YANGON, Myanmar – Myanmar's reformist government ordered more than 450 prisoners freed Thursday in an amnesty apparently intended as a goodwill gesture ahead of a historic visit by President Barack Obama next week.
It was not clear whether any political prisoners will be among those released, but past amnesties have included both prisoners of conscience and common criminals.
The administration of President Thein Sein has made freedom for political prisoners a centerpiece of its reforms over the last year and a half to seek international favor after almost five decades of repressive army rule.

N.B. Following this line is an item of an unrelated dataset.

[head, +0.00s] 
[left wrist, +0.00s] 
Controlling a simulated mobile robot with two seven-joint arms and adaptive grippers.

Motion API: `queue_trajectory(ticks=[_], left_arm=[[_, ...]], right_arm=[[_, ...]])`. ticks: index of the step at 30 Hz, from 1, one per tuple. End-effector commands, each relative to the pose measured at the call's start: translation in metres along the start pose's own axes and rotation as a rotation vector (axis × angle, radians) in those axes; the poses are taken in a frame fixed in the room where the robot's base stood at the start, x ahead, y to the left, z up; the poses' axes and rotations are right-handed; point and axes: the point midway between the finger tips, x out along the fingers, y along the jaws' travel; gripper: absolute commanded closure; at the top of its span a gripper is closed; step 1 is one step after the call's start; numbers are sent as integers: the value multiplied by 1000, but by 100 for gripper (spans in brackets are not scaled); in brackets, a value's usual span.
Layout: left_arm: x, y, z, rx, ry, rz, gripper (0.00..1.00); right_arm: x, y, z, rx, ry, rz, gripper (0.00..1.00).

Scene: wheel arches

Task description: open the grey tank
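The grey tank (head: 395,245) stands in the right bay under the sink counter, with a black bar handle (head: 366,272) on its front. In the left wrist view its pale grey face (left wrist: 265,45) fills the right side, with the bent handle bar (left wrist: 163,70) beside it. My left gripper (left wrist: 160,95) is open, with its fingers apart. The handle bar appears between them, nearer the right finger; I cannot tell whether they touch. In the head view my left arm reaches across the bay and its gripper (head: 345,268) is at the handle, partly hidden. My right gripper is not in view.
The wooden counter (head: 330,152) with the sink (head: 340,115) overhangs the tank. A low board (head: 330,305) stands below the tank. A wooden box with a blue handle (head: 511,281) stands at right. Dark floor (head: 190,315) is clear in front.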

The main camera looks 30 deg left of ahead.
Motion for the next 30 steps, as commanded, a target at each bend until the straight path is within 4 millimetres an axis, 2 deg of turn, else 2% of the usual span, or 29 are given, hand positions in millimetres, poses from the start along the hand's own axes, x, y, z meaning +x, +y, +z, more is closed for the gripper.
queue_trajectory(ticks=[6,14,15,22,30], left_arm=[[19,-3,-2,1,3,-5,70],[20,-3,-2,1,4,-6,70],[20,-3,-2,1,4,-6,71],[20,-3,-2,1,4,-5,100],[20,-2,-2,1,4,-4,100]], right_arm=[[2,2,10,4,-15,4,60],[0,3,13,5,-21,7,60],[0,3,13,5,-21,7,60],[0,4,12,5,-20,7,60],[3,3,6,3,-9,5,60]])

Earlier amnesties helped convince Western nations, including the United States, to ease sanctions they had imposed against the previous military regime.

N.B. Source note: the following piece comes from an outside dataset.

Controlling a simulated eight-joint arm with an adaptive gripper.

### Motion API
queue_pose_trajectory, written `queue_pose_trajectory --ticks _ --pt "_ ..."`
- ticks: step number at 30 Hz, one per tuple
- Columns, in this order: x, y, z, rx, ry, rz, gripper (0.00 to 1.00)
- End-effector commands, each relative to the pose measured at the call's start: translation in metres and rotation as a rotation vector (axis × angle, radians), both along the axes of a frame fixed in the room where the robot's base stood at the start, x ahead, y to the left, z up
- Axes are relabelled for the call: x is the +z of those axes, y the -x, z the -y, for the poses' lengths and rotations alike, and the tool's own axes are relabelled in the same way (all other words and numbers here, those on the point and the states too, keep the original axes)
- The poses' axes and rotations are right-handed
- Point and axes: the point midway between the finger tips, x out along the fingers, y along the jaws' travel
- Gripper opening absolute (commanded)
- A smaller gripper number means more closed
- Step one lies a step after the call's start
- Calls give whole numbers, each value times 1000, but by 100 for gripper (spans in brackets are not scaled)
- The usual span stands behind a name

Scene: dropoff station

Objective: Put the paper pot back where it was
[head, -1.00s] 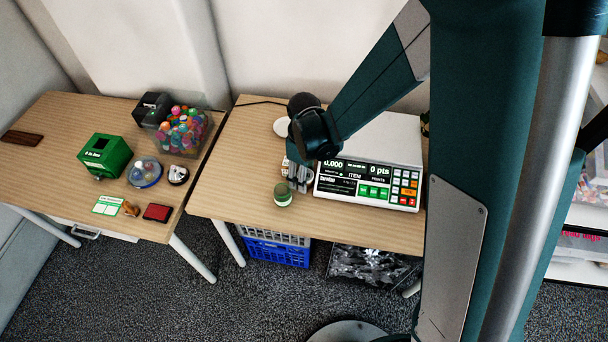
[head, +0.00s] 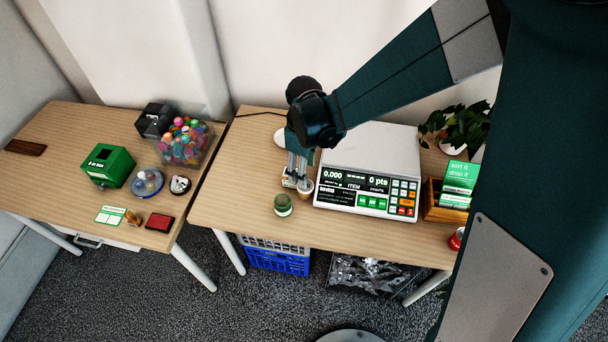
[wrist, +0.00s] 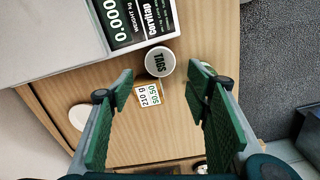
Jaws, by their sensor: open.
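A small pot with a pale, round top marked TAGS (wrist: 160,62) stands on the table near the scale in the wrist view. In the head view, a small tan and white pot (head: 305,187) by the scale's left front corner appears to be the same one, and I take it as the paper pot. My gripper (head: 294,180) points down just left of it. In the wrist view my gripper (wrist: 160,78) is open and empty, with the pot just beyond the fingertips and not between the pads.
The scale (head: 372,155) stands close on the right. A green jar (head: 283,204) stands in front, near the table's edge. A white disc (head: 280,138) lies behind my gripper. The table's left part is clear.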

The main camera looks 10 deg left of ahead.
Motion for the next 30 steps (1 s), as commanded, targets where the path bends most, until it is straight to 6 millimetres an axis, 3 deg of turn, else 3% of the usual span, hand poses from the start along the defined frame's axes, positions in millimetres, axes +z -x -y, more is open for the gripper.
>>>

The announcement in the state-run New Light of Myanmar newspaper comes just days before Monday's planned visit by Obama, who will become the first sitting American head of state to visit the country.
Under the now-defunct junta, which ceded power to an elected government in 2011, rights groups said that more than 2,000 activists and government critics were wrongfully imprisoned.
Myanmar's main opposition movement estimates that at least 330 political prisoners are incarcerated, according to Nyan Win, a spokesman for Aung San Suu Kyi's National League for Democracy party.
Nyan Win said he believes the latest amnesty was "a goodwill gesture" ahead of Obama's trip. "We want all political prisoners to be freed," he added.
Prominent activist and former detainee Ko Ko Gyi echoed the criticism of rights groups who accuse Thein Sein of using strategically timed prisoner releases to appease the international community.
"The release of prisoners of conscience should not be used as a bargaining chip," said Ko Ko Gyi, a leader of the country's 1988 pro-democracy uprising who spent many years in prison. The last amnesty took place in September, a week before Thein Sein visited New York for the U.N. General Assembly.
State media said some of the prisoners to be released Thursday were foreigners who would be extradited, but it gave no details.
Thein Sein's government has spearheaded a major transition toward democracy in the Southeast Asian nation, easing harsh media censorship, signing cease-fire deals with armed rebel groups, and helping opening the country to Western investment.